D.  Duo Lembaga untuk Lingkungan Investasi Syariah Lebih Sehat
OJK mengambil alih pengawasan bank dari BI. Artinya tugas dan peran BI yang barangkali “hilang” hanyalah pengawasan bank. Kemudian bagaimana dengan perbankan syariah, apakah kehadiran OJK mendampingi BI dapat memberikan pengaruh positif terhadap petumbuhan dan kemajuan perbankan syariah?
1.      Bank syariah sebagai bagian penting lingkungan investasi syariah
Berbicara tentang Bank Syariah selalu mengarahkan kita pada keyakinan atau barangkali lebih tepatnya harapan bahwa Bank Syariah berbeda dari Bank Konvensional dan memiliki keunggulan tersendiri. Syafi’i Antonio mengidentifikasi adanya tujuh keunggulan Bank Syariah dibanding Bank Konvensional yang mencakup visi-misi, aspek filosofis, struktur organisasi, aspek legal, produk yang ditawarkan, laporan keuangan, dan budaya korporasi.[24]

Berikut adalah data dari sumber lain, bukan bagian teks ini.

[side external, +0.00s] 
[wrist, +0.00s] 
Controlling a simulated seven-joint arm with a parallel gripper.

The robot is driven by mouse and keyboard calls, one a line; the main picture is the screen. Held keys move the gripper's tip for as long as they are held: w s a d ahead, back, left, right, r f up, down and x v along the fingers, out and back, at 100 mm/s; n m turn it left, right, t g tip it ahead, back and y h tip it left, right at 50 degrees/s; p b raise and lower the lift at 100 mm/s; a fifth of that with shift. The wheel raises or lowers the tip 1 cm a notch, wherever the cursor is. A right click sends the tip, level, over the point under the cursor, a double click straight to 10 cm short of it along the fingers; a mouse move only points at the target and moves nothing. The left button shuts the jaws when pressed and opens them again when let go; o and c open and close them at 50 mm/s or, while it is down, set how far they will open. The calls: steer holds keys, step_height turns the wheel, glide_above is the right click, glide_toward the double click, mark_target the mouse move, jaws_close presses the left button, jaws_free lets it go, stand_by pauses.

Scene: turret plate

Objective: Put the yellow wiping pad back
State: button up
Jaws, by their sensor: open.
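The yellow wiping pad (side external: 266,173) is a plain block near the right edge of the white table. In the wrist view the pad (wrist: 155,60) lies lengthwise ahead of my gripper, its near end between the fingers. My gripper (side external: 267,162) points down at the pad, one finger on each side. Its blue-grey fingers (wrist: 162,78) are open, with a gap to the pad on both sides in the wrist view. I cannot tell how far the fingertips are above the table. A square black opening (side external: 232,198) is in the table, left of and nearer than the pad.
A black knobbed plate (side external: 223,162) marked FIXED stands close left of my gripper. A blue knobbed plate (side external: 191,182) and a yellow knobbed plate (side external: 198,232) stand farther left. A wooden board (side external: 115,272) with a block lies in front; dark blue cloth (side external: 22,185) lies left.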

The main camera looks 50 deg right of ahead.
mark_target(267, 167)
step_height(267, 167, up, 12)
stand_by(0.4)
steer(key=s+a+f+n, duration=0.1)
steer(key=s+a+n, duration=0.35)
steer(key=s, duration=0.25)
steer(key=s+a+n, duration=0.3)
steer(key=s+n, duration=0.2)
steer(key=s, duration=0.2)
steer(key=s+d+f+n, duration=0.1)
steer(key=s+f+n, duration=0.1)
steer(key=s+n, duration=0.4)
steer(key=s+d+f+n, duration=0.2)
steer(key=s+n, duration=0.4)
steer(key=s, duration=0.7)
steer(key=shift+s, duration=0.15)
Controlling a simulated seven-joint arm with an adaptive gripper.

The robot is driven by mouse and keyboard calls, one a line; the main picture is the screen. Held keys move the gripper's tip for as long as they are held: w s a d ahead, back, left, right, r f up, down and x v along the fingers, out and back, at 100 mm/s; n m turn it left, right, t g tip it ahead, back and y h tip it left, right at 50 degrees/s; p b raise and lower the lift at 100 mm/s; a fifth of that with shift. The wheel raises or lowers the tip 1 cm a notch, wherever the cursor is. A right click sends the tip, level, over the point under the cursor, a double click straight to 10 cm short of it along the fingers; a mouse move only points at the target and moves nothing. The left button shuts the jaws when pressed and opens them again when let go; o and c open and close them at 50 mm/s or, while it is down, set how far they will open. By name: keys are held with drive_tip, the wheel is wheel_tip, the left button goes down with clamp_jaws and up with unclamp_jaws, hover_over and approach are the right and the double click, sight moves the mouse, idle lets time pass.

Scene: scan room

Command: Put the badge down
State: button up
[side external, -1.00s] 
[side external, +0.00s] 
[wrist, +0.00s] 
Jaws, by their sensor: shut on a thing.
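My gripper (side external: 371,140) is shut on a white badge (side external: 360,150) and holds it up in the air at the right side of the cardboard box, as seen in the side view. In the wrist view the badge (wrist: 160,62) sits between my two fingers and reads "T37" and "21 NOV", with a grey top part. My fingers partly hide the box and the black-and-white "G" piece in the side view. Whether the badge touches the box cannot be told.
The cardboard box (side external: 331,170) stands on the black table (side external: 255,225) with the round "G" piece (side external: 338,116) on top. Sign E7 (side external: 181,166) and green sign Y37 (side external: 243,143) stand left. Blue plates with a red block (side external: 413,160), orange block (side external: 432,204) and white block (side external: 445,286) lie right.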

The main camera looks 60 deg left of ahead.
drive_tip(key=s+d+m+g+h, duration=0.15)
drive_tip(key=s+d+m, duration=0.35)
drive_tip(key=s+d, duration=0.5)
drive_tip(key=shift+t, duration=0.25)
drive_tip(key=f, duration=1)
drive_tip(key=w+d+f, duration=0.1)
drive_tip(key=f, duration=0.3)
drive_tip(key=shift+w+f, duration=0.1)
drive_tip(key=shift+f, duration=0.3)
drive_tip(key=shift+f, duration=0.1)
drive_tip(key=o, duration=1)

Barangkali kita terlalu fokus pada tujuh keunggulan yang dimiliki oleh Bank Syariah sehingga kita lupa pada satu hal yang barangkali jauh lebih penting yaitu persoalan permodalan Bank Syariah.
Modal merupakan sesuatu atau bagian yang menjadi perwakilan kepentingan pemilik dalam sebuah perusahaan.[25] Begitu juga dengan bank syariah, modal bank syariah merupakan bagian yang mewakili kepentingan para pemilik bank syariah. Sumber modal bank syariah terdiri dari dua bagian yaitu modal inti dan kuasi ekuitas. Modal inti berasal dari pemilikan bank yang terdiri dari modal disetor (dari pemegang saham) ditambah cadangan dan laba ditahan. Sementara itu, kuasi ekuitas merupakan berbagai macam dana yang terangkum dalam rekening-rekening bagi hasil.[26]
Kepemilikan saham (modal) bank umum secara keseluruhan ditentukan berdasarkan kategori pemegang saham (saham biasa dan saham preferen) dan keterkaitan antar pemegang saham (hubungan saudara, keluarga dan rekan kerja).[27] Adanya pengkategorian kepemilikan saham pada bank umum menyebabkan kuatnya kendali asing pada perbankan nasional.[28] Secara keseluruhan, sektor perbankan terbuka untuk asing sebesar 99% sejak tahun 1999.[29] Kebijakan yang cenderung memberikan keleluasaan bagi pemodal asing ini dapat menyebabkan penguasaan bank-bank di tanah air oleh asing.[30]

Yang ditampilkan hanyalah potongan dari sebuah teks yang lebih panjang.